→ Work required: Reproduce the listing that follows with no differences at all.

>>>

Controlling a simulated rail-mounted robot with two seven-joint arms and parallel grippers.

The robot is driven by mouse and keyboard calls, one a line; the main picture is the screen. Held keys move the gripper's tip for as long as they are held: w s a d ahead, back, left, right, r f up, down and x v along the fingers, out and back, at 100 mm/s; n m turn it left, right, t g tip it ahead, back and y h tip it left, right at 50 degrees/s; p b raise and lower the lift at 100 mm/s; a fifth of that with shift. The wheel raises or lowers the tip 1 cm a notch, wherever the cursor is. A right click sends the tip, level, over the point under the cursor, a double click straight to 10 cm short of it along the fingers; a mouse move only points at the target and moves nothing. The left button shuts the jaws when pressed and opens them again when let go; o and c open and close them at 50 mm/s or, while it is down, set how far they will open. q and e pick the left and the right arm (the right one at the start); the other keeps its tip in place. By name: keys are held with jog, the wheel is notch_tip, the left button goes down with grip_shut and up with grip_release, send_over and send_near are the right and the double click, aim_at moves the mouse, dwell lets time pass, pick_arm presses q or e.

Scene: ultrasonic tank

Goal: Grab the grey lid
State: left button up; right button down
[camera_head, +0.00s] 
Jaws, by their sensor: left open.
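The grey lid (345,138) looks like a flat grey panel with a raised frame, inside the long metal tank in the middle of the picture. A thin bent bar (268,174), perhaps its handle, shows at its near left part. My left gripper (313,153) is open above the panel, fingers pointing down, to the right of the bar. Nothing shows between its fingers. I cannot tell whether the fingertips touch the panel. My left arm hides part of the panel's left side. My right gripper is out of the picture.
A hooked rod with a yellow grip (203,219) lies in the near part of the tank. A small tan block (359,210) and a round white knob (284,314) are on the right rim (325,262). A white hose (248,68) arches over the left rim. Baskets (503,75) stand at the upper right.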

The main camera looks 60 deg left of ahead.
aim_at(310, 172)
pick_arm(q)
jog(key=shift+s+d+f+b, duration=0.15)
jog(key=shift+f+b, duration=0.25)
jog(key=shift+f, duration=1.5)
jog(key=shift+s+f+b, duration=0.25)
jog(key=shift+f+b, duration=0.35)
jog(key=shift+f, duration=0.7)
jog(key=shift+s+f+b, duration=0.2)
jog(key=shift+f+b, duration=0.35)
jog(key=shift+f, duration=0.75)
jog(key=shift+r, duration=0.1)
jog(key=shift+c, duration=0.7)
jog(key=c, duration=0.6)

<<<

→ Task answer:
Controlling a simulated rail-mounted robot with two seven-joint arms and parallel grippers.

The robot is driven by mouse and keyboard calls, one a line; the main picture is the screen. Held keys move the gripper's tip for as long as they are held: w s a d ahead, back, left, right, r f up, down and x v along the fingers, out and back, at 100 mm/s; n m turn it left, right, t g tip it ahead, back and y h tip it left, right at 50 degrees/s; p b raise and lower the lift at 100 mm/s; a fifth of that with shift. The wheel raises or lowers the tip 1 cm a notch, wherever the cursor is. A right click sends the tip, level, over the point under the cursor, a double click straight to 10 cm short of it along the fingers; a mouse move only points at the target and moves nothing. The left button shuts the jaws when pressed and opens them again when let go; o and c open and close them at 50 mm/s or, while it is down, set how far they will open. q and e pick the left and the right arm (the right one at the start); the other keeps its tip in place. By name: keys are held with jog, the wheel is notch_tip, the left button goes down with grip_shut and up with grip_release, send_over and send_near are the right and the double click, aim_at moves the mouse, dwell lets time pass, pick_arm presses q or e.

Scene: ultrasonic tank

Goal: Grab the grey lid
State: left button up; right button down
[camera_head, +0.00s] 
Jaws, by their sensor: left open.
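The grey lid (345,138) looks like a flat grey panel with a raised frame, inside the long metal tank in the middle of the picture. A thin bent bar (268,174), perhaps its handle, shows at its near left part. My left gripper (313,153) is open above the panel, fingers pointing down, to the right of the bar. Nothing shows between its fingers. I cannot tell whether the fingertips touch the panel. My left arm hides part of the panel's left side. My right gripper is out of the picture.
A hooked rod with a yellow grip (203,219) lies in the near part of the tank. A small tan block (359,210) and a round white knob (284,314) are on the right rim (325,262). A white hose (248,68) arches over the left rim. Baskets (503,75) stand at the upper right.

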The main camera looks 60 deg left of ahead.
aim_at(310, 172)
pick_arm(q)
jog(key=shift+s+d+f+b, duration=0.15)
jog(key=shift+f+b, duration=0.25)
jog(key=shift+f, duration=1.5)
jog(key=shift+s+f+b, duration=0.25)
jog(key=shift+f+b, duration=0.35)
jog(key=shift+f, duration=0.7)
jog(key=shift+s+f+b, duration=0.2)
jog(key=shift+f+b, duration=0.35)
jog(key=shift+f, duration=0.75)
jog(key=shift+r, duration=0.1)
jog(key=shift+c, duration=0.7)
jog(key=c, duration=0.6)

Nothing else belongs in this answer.